● **WORK TO DO**
Copy out only the span from the line with "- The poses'" to the end of the data, both ends kept, word for word.
-- BEGIN --
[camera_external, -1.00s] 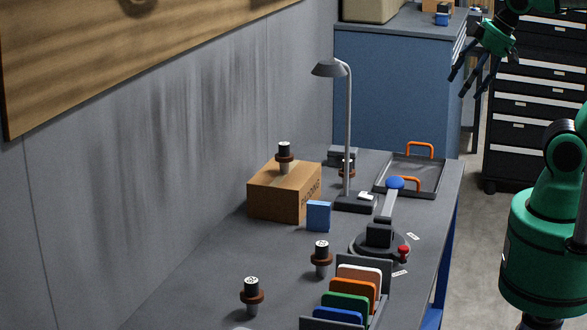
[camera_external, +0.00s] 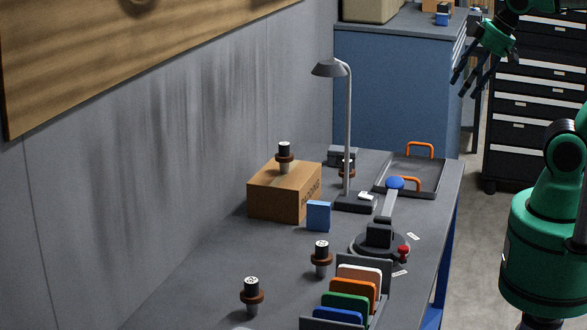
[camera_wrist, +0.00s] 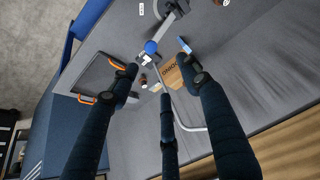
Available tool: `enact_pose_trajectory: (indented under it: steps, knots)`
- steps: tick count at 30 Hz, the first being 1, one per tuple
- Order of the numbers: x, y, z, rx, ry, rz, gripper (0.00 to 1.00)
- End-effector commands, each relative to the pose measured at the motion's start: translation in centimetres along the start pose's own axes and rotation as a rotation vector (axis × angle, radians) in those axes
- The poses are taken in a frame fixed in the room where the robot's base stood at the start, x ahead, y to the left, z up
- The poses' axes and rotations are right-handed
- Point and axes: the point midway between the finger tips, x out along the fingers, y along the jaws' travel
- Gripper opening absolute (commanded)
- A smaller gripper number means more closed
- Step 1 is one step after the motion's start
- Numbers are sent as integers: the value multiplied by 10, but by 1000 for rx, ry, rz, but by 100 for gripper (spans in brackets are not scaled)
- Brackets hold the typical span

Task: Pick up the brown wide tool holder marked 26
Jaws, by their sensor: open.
-- END --
● **WORKED ANSWER**
- The poses' axes and rotations are right-handed
- Point and axes: the point midway between the finger tips, x out along the fingers, y along the jaws' travel
- Gripper opening absolute (commanded)
- A smaller gripper number means more closed
- Step 1 is one step after the motion's start
- Numbers are sent as integers: the value multiplied by 10, but by 1000 for rx, ry, rz, but by 100 for gripper (spans in brackets are not scaled)
- Brackets hold the typical span

Task: Pick up the brown wide tool holder marked 26
Jaws, by their sensor: open.

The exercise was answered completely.